Le XIXième siècle faisait de toute image photographique un document potentiel, susceptible, à un moment donné, de revêtir un caractère informatif, tout en insistant sur des qualités spécifiques que l'on était en droit d'attendre d'un cliché documentaire: précision, clarté, lisibilité; réserve expressive. On voit bien dans ce balancement quelque peu hésitant toute la lassitude laissée au terme: celle d'une définition large, liée aux usages de l'image, dans laquelle le regardeur fait le document, toute image pouvant devenir document dès lors qu'elle est "mise au travail"; et celle d'une définition stricte, relative à l'élaboration de l'image elle-même: un document photographique serait une image répondant à certaines qualités dénotatives - lisibilité et neutralité - devenues, à partir de l'entre-deux-guerres, les signes paradoxaux d'une démarche artistique consacrant le retrait de l'auteur comme une des figures expressives majeures de la photographie contemporaine.
Le constat a déjà été maintes fois effectué. C'est par l'utilisation de stratégies et de préoccupations documentaires que les artistes ont, depuis la fin des années 1960, fait pénétrer massivement la photographie dans l'espace de l'art contemporain. C'est, bien évidemment, en excédant largement l'usage de ce seul médium que la production de documents a été érigée en pratique artistique par les avant-gardes des années 1960, de Kaprow à Smithson, de Schwartzkogler à Oppenheim. [des expositions, MoMA, 1969,1972] ont consacré toutes, à leur manière, une certaine mutation de l'oeuvre en relevés documentaires empruntés au registre des sciences dures ou des sciences humaines: plans, archives, notes dactylographiées, tableaux, graphiques, et surtout, serait-on tenté de dire, clichés photographiques.

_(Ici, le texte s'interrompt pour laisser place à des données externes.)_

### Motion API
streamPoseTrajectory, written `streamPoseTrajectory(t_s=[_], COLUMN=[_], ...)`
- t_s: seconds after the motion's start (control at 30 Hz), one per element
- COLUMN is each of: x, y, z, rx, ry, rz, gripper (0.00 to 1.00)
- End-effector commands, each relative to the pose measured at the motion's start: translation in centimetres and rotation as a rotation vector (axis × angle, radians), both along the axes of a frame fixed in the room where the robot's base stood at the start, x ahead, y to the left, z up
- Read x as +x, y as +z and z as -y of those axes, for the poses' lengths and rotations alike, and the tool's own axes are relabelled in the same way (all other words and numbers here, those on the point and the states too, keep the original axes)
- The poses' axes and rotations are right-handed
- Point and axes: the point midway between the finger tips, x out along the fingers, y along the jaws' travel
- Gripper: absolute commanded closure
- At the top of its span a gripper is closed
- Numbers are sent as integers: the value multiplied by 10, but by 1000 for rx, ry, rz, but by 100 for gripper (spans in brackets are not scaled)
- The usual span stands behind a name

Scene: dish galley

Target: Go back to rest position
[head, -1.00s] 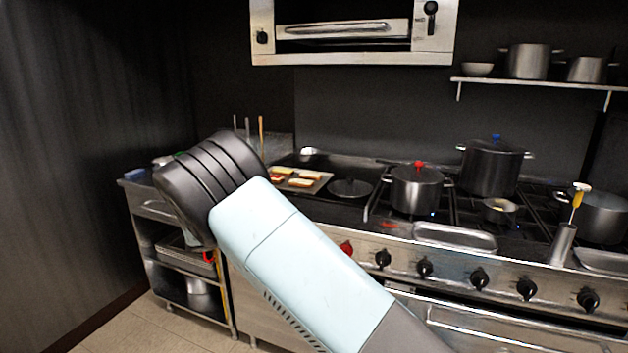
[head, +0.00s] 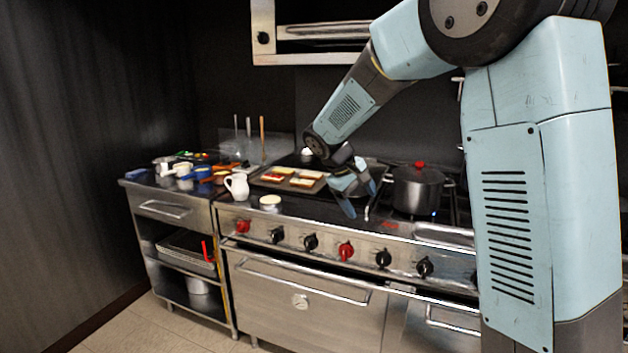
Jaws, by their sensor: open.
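My gripper (head: 358,202) is over the stove top in the head view, in front of the tray and left of the pot with the red knob. Its fingers point down and are spread apart, with nothing seen between them. My arm reaches in from the right, bends high up and slopes down to the left toward the gripper. It hides much of the right side of the stove.
The pot with a red knob (head: 418,188) stands close to the right of my gripper. A tray with food (head: 290,180), a white pitcher (head: 237,186) and a small pale round dish (head: 270,201) are to the left. A side counter (head: 150,184) holds several items. The wall oven (head: 300,42) hangs above.

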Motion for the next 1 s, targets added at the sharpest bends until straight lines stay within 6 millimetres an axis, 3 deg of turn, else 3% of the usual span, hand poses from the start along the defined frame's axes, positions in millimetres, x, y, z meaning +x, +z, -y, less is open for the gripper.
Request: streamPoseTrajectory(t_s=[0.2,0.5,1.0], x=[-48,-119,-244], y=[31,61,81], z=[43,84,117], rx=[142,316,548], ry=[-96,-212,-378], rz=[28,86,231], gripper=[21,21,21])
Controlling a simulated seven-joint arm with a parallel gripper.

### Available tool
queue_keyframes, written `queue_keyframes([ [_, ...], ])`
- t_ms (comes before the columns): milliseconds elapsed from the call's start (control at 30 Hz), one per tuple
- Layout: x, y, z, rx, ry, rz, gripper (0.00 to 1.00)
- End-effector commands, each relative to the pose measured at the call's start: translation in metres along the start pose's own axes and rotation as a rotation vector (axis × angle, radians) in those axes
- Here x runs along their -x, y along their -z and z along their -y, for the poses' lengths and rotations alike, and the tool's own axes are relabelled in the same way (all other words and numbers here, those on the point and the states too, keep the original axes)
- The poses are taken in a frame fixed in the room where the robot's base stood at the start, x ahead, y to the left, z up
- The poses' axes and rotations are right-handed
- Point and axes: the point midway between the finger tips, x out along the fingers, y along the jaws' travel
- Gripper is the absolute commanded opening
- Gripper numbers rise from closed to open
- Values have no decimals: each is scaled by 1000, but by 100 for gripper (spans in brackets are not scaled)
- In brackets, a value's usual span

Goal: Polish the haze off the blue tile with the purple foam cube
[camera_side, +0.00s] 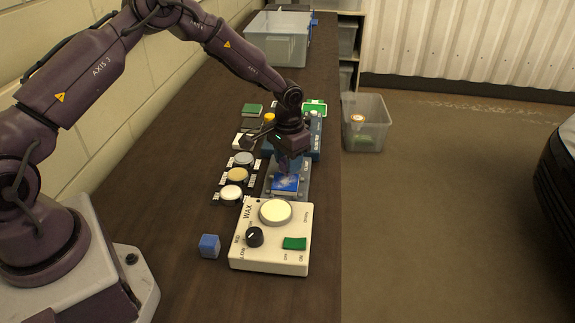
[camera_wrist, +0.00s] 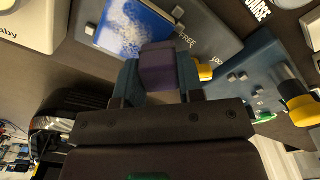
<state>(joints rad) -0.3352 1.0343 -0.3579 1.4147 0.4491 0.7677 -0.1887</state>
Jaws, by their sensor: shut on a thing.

Car l'outil photographique est bien prééminent dans ce travail de collecte documentaire: la nécessité de produire, pour un art devenu de plus en plus éphémère (performance, land art, body art), des résidus (...) contribue à ériger le document photographique, relevant non pas de l'ordre de la représentation classique-iconique, trop liée aux pratiques artistiques traditionnelles, mais bien d'un autre registre - celui de l'inscription, de la trace, de l'index - en instrument privilégié d'une communication qui se situe "en dehors du système de l'oeuvre d'art". Dans le même temps, le paradigme de l'empreinte photographique  s'affirme comme une figure centrale des enjeux et des pratiques des avant-gardes.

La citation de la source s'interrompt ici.